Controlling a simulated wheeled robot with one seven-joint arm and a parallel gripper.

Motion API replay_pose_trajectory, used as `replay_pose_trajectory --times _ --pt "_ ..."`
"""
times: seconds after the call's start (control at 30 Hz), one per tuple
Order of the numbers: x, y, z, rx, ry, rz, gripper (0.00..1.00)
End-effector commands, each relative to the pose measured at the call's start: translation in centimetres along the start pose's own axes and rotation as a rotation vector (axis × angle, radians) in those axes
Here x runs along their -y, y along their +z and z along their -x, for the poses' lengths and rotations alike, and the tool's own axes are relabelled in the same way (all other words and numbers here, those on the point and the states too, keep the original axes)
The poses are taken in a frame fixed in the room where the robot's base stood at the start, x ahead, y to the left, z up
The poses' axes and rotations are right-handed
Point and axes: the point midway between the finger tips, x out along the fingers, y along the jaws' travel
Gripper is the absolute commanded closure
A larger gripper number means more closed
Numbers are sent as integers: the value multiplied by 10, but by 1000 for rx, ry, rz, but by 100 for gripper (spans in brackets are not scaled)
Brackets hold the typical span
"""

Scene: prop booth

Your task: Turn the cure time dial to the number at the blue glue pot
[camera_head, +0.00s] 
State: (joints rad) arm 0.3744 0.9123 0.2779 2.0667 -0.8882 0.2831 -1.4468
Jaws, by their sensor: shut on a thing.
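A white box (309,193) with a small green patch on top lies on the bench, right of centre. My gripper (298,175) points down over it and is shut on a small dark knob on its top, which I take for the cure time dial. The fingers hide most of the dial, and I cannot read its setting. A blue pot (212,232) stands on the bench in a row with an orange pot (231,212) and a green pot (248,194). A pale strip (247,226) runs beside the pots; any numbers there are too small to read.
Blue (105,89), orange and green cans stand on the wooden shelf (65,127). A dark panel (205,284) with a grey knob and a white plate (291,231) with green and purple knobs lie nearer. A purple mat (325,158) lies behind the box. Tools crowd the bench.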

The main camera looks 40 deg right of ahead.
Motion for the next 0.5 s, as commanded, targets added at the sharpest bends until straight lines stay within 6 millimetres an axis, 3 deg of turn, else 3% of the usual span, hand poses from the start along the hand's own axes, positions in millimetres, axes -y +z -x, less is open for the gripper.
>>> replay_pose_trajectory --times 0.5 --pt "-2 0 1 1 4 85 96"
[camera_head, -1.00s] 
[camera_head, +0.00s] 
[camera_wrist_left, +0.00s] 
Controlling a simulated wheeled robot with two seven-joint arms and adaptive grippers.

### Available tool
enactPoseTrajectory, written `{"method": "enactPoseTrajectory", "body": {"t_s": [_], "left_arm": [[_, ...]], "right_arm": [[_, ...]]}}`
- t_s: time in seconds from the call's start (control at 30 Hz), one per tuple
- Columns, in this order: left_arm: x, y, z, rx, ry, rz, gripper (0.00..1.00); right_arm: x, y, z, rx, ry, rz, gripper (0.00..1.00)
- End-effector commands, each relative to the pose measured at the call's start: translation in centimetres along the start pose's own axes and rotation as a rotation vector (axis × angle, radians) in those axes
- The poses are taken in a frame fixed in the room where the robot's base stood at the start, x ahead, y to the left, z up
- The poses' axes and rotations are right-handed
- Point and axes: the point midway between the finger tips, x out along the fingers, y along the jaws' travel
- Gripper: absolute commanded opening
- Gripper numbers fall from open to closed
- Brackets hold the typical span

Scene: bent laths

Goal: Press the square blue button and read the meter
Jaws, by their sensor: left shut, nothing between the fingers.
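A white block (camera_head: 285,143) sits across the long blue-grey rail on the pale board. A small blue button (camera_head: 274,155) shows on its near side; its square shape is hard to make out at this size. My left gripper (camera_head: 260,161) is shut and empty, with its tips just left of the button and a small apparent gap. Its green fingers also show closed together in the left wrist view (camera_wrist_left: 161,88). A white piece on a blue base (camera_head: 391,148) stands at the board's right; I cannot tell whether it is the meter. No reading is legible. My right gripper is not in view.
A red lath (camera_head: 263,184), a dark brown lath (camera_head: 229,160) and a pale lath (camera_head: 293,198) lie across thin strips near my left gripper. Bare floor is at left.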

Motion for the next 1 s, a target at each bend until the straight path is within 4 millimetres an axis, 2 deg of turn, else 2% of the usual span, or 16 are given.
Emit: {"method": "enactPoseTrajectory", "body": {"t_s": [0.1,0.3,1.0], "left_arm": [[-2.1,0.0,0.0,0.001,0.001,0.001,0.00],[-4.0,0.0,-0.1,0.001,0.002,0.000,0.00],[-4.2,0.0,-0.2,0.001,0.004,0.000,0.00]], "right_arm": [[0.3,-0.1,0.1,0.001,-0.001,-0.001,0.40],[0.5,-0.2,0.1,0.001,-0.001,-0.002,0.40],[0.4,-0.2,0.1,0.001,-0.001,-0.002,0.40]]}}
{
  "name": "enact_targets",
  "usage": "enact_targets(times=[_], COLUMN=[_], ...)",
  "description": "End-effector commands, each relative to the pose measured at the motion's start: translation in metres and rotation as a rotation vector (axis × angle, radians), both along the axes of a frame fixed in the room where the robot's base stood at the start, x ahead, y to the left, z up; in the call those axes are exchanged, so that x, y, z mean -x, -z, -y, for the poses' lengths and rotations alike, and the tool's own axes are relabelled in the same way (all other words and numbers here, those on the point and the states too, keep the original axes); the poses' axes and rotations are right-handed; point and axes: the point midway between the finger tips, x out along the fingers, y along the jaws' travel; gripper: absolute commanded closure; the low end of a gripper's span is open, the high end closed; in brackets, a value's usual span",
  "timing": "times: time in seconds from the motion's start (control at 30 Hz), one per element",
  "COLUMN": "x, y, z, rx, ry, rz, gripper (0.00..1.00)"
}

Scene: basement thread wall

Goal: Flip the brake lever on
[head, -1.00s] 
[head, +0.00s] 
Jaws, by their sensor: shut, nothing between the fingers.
★ ★ ★
Exercise — Copy out every line from the material above in which the word "seven" appears.

Response to the exercise —
Controlling a simulated wheeled robot with one seven-joint arm and a parallel gripper.
Controlling a simulated wheeled robot with two seven-joint arms and adaptive grippers.

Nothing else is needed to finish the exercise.